Written request: Extract exactly the range of lines bounded by the line containing "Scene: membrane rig" and the final line of the listing, both ends included, and no other lines.
.....
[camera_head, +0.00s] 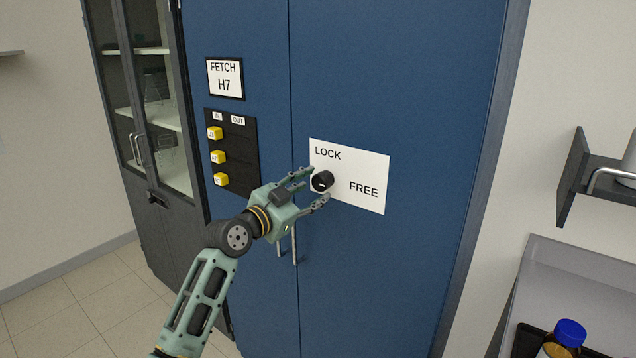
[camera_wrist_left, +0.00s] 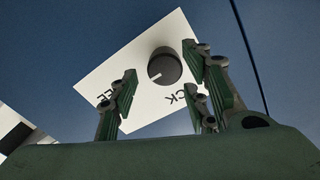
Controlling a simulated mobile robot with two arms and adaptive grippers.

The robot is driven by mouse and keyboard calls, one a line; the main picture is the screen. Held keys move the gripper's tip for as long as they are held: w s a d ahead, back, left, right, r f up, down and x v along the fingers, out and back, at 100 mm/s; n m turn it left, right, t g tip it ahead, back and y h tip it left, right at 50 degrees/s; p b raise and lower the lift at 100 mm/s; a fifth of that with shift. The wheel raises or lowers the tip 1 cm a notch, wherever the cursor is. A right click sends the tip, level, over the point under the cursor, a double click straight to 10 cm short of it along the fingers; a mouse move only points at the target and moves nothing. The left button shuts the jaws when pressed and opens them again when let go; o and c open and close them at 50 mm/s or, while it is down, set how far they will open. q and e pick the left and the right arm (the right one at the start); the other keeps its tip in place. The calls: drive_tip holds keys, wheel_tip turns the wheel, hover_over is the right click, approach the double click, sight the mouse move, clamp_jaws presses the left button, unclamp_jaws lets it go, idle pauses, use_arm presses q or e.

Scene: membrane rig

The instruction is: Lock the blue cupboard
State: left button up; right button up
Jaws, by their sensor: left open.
.....
Output:
Scene: membrane rig

The instruction is: Lock the blue cupboard
State: left button up; right button up
Jaws, by their sensor: left open.

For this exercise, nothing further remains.